Data provided —
[Start]

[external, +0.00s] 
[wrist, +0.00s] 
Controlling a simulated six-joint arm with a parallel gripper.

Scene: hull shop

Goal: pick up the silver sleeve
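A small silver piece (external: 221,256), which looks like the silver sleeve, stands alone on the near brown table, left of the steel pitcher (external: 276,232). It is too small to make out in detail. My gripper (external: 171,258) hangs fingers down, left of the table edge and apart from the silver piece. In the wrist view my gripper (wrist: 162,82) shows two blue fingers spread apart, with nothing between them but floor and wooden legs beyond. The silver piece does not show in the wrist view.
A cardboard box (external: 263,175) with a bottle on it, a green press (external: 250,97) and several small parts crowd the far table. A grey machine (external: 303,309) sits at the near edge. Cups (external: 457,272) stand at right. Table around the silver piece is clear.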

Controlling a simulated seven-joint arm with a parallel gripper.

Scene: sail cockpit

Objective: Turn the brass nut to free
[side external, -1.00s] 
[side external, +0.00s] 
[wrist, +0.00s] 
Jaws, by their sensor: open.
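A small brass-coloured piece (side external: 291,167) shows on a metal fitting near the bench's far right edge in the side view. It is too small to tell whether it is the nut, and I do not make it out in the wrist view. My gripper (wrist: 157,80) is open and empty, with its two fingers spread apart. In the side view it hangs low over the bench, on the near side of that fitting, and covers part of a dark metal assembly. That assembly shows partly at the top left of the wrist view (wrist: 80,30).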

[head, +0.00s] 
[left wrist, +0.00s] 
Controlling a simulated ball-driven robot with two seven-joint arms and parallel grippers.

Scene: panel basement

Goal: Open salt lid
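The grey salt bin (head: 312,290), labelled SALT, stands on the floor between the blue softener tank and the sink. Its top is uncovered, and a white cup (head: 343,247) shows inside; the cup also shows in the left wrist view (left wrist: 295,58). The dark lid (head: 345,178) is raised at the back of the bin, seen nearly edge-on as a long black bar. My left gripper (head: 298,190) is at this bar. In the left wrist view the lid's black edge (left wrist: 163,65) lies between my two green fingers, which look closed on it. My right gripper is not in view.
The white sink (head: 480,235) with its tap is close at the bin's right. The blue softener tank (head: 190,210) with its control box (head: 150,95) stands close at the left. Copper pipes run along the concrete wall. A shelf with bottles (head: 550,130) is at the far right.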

[End]

Written exercise — Write out every entry exactly as given.

Result of this task —
[external, +0.00s] 
[wrist, +0.00s] 
Controlling a simulated six-joint arm with a parallel gripper.

Scene: hull shop

Goal: pick up the silver sleeve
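A small silver piece (external: 221,256), which looks like the silver sleeve, stands alone on the near brown table, left of the steel pitcher (external: 276,232). It is too small to make out in detail. My gripper (external: 171,258) hangs fingers down, left of the table edge and apart from the silver piece. In the wrist view my gripper (wrist: 162,82) shows two blue fingers spread apart, with nothing between them but floor and wooden legs beyond. The silver piece does not show in the wrist view.
A cardboard box (external: 263,175) with a bottle on it, a green press (external: 250,97) and several small parts crowd the far table. A grey machine (external: 303,309) sits at the near edge. Cups (external: 457,272) stand at right. Table around the silver piece is clear.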

Controlling a simulated seven-joint arm with a parallel gripper.

Scene: sail cockpit

Objective: Turn the brass nut to free
[side external, -1.00s] 
[side external, +0.00s] 
[wrist, +0.00s] 
Jaws, by their sensor: open.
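A small brass-coloured piece (side external: 291,167) shows on a metal fitting near the bench's far right edge in the side view. It is too small to tell whether it is the nut, and I do not make it out in the wrist view. My gripper (wrist: 157,80) is open and empty, with its two fingers spread apart. In the side view it hangs low over the bench, on the near side of that fitting, and covers part of a dark metal assembly. That assembly shows partly at the top left of the wrist view (wrist: 80,30).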

[head, +0.00s] 
[left wrist, +0.00s] 
Controlling a simulated ball-driven robot with two seven-joint arms and parallel grippers.

Scene: panel basement

Goal: Open salt lid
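The grey salt bin (head: 312,290), labelled SALT, stands on the floor between the blue softener tank and the sink. Its top is uncovered, and a white cup (head: 343,247) shows inside; the cup also shows in the left wrist view (left wrist: 295,58). The dark lid (head: 345,178) is raised at the back of the bin, seen nearly edge-on as a long black bar. My left gripper (head: 298,190) is at this bar. In the left wrist view the lid's black edge (left wrist: 163,65) lies between my two green fingers, which look closed on it. My right gripper is not in view.
The white sink (head: 480,235) with its tap is close at the bin's right. The blue softener tank (head: 190,210) with its control box (head: 150,95) stands close at the left. Copper pipes run along the concrete wall. A shelf with bottles (head: 550,130) is at the far right.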

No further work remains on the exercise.